"""

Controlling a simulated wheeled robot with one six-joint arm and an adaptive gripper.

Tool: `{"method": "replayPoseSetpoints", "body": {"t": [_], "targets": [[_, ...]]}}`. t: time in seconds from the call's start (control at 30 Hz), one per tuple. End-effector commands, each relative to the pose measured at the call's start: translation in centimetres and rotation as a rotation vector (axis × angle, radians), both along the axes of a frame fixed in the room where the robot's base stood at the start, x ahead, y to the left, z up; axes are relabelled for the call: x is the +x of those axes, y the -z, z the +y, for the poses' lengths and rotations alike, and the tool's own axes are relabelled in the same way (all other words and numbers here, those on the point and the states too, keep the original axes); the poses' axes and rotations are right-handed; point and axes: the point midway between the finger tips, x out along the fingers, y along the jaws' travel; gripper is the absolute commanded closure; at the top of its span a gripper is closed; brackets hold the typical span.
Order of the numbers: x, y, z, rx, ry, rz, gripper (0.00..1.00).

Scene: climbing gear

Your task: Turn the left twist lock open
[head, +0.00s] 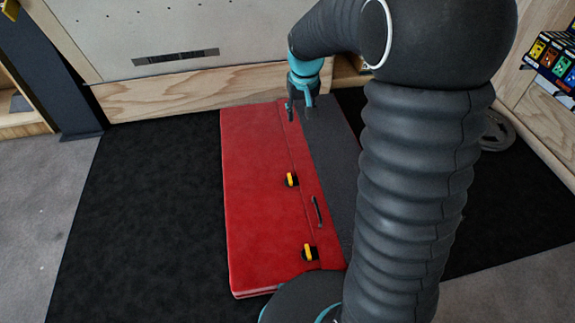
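A folded red crash pad (258,225) lies on the black floor mat, with a dark grey strip along its right side. One twist lock (292,180), a yellow knob on a black base, sits at the pad's middle. Another twist lock (309,252) of the same kind sits near its front end. The yellow knobs both lie roughly along the pad's length. My gripper (298,110) is over the far end of the pad, beyond both of these locks. Its fingers look apart, with nothing visible between them. Whatever is right under it is too small to make out.
A dark carry handle (317,212) is on the pad between the two locks. A wooden wall base (190,94) runs behind the pad. Coloured boxes (553,58) stand at the right. The black mat (150,220) is clear to the left. My arm covers much of the right side.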

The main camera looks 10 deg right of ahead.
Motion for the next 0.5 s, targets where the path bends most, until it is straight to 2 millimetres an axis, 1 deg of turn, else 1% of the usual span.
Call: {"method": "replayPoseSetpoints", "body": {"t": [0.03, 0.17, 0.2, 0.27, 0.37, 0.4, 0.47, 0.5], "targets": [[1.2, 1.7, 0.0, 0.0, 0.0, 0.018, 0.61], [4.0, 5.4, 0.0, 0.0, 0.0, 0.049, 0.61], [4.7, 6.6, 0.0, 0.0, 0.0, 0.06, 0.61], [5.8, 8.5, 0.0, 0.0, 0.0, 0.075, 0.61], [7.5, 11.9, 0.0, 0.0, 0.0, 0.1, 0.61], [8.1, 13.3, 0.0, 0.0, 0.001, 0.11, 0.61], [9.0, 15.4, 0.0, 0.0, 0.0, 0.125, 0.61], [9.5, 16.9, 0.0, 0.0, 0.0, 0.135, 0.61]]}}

"""

Your objective:
Without the images, write out each line of the data verbatim.

The result:
Controlling a simulated wheeled robot with one six-joint arm and an adaptive gripper.

Tool: `{"method": "replayPoseSetpoints", "body": {"t": [_], "targets": [[_, ...]]}}`. t: time in seconds from the call's start (control at 30 Hz), one per tuple. End-effector commands, each relative to the pose measured at the call's start: translation in centimetres and rotation as a rotation vector (axis × angle, radians), both along the axes of a frame fixed in the room where the robot's base stood at the start, x ahead, y to the left, z up; axes are relabelled for the call: x is the +x of those axes, y the -z, z the +y, for the poses' lengths and rotations alike, and the tool's own axes are relabelled in the same way (all other words and numbers here, those on the point and the states too, keep the original axes); the poses' axes and rotations are right-handed; point and axes: the point midway between the finger tips, x out along the fingers, y along the jaws' travel; gripper is the absolute commanded closure; at the top of its span a gripper is closed; brackets hold the typical span.
Order of the numbers: x, y, z, rx, ry, rz, gripper (0.00..1.00).

Scene: climbing gear

Your task: Turn the left twist lock open
[head, +0.00s] 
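A folded red crash pad (258,225) lies on the black floor mat, with a dark grey strip along its right side. One twist lock (292,180), a yellow knob on a black base, sits at the pad's middle. Another twist lock (309,252) of the same kind sits near its front end. The yellow knobs both lie roughly along the pad's length. My gripper (298,110) is over the far end of the pad, beyond both of these locks. Its fingers look apart, with nothing visible between them. Whatever is right under it is too small to make out.
A dark carry handle (317,212) is on the pad between the two locks. A wooden wall base (190,94) runs behind the pad. Coloured boxes (553,58) stand at the right. The black mat (150,220) is clear to the left. My arm covers much of the right side.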

The main camera looks 10 deg right of ahead.
Motion for the next 0.5 s, targets where the path bends most, until it is straight to 2 millimetres an axis, 1 deg of turn, else 1% of the usual span.
Call: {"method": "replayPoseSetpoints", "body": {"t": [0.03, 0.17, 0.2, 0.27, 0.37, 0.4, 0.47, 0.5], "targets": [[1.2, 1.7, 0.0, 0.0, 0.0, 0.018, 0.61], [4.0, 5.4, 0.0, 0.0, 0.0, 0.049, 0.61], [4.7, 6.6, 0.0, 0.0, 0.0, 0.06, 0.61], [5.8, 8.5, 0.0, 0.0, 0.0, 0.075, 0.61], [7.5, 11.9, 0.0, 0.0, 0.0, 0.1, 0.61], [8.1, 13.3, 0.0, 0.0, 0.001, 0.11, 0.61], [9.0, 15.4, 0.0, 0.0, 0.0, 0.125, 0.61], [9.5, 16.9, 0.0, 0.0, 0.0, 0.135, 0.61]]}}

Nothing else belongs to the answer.